Goal of the exercise: Write out each entry again. Keep every word exactly as it is.

Extracted material:

========================================================================

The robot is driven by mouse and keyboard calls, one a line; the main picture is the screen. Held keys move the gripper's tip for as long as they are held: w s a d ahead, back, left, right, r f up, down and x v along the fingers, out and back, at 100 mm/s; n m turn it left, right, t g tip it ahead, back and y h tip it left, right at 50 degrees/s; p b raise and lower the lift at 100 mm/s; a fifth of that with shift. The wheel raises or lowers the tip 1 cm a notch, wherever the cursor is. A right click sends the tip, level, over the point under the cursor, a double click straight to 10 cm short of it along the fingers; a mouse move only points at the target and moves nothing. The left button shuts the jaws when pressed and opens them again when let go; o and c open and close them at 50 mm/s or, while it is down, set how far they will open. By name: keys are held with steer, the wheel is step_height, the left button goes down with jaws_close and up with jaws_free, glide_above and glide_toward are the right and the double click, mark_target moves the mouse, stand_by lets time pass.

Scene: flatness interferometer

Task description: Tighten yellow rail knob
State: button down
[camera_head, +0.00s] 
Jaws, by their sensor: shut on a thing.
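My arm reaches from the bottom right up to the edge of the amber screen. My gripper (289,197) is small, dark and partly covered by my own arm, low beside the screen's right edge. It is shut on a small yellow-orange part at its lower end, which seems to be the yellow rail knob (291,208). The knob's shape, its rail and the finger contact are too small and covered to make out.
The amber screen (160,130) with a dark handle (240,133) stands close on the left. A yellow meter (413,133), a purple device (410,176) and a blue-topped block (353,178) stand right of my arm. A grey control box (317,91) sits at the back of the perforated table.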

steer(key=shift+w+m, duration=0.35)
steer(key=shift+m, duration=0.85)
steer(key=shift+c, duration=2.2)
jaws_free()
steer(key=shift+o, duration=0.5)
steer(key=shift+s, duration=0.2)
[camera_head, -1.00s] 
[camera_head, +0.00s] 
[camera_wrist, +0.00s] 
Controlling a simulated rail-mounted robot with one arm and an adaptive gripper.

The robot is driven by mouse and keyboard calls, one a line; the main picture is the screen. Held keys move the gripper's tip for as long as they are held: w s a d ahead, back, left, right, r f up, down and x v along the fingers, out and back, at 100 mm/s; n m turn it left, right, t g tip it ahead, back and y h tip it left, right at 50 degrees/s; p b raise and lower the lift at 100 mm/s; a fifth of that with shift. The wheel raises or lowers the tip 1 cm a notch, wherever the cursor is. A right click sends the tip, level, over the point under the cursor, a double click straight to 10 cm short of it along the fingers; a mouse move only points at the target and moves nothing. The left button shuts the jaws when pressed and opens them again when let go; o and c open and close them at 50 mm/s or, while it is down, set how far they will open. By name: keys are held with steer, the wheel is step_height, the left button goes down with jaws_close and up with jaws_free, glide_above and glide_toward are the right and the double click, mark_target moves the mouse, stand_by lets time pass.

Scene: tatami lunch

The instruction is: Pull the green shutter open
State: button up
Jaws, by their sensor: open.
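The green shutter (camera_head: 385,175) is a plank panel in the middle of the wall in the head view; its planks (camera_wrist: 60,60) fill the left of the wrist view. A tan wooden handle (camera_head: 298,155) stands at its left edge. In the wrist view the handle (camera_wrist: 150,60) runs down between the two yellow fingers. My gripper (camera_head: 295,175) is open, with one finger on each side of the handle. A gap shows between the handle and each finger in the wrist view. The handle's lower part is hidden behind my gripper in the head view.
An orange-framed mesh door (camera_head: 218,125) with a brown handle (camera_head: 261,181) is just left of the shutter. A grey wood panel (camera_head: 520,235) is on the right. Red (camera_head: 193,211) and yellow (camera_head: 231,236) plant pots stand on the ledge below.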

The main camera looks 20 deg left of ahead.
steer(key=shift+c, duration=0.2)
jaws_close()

========================================================================

Reply to the task:
The robot is driven by mouse and keyboard calls, one a line; the main picture is the screen. Held keys move the gripper's tip for as long as they are held: w s a d ahead, back, left, right, r f up, down and x v along the fingers, out and back, at 100 mm/s; n m turn it left, right, t g tip it ahead, back and y h tip it left, right at 50 degrees/s; p b raise and lower the lift at 100 mm/s; a fifth of that with shift. The wheel raises or lowers the tip 1 cm a notch, wherever the cursor is. A right click sends the tip, level, over the point under the cursor, a double click straight to 10 cm short of it along the fingers; a mouse move only points at the target and moves nothing. The left button shuts the jaws when pressed and opens them again when let go; o and c open and close them at 50 mm/s or, while it is down, set how far they will open. By name: keys are held with steer, the wheel is step_height, the left button goes down with jaws_close and up with jaws_free, glide_above and glide_toward are the right and the double click, mark_target moves the mouse, stand_by lets time pass.

Scene: flatness interferometer

Task description: Tighten yellow rail knob
State: button down
[camera_head, +0.00s] 
Jaws, by their sensor: shut on a thing.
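My arm reaches from the bottom right up to the edge of the amber screen. My gripper (289,197) is small, dark and partly covered by my own arm, low beside the screen's right edge. It is shut on a small yellow-orange part at its lower end, which seems to be the yellow rail knob (291,208). The knob's shape, its rail and the finger contact are too small and covered to make out.
The amber screen (160,130) with a dark handle (240,133) stands close on the left. A yellow meter (413,133), a purple device (410,176) and a blue-topped block (353,178) stand right of my arm. A grey control box (317,91) sits at the back of the perforated table.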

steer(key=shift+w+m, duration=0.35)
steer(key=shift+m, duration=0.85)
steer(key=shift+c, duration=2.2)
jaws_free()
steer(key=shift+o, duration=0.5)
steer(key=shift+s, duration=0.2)
[camera_head, -1.00s] 
[camera_head, +0.00s] 
[camera_wrist, +0.00s] 
Controlling a simulated rail-mounted robot with one arm and an adaptive gripper.

The robot is driven by mouse and keyboard calls, one a line; the main picture is the screen. Held keys move the gripper's tip for as long as they are held: w s a d ahead, back, left, right, r f up, down and x v along the fingers, out and back, at 100 mm/s; n m turn it left, right, t g tip it ahead, back and y h tip it left, right at 50 degrees/s; p b raise and lower the lift at 100 mm/s; a fifth of that with shift. The wheel raises or lowers the tip 1 cm a notch, wherever the cursor is. A right click sends the tip, level, over the point under the cursor, a double click straight to 10 cm short of it along the fingers; a mouse move only points at the target and moves nothing. The left button shuts the jaws when pressed and opens them again when let go; o and c open and close them at 50 mm/s or, while it is down, set how far they will open. By name: keys are held with steer, the wheel is step_height, the left button goes down with jaws_close and up with jaws_free, glide_above and glide_toward are the right and the double click, mark_target moves the mouse, stand_by lets time pass.

Scene: tatami lunch

The instruction is: Pull the green shutter open
State: button up
Jaws, by their sensor: open.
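The green shutter (camera_head: 385,175) is a plank panel in the middle of the wall in the head view; its planks (camera_wrist: 60,60) fill the left of the wrist view. A tan wooden handle (camera_head: 298,155) stands at its left edge. In the wrist view the handle (camera_wrist: 150,60) runs down between the two yellow fingers. My gripper (camera_head: 295,175) is open, with one finger on each side of the handle. A gap shows between the handle and each finger in the wrist view. The handle's lower part is hidden behind my gripper in the head view.
An orange-framed mesh door (camera_head: 218,125) with a brown handle (camera_head: 261,181) is just left of the shutter. A grey wood panel (camera_head: 520,235) is on the right. Red (camera_head: 193,211) and yellow (camera_head: 231,236) plant pots stand on the ledge below.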

The main camera looks 20 deg left of ahead.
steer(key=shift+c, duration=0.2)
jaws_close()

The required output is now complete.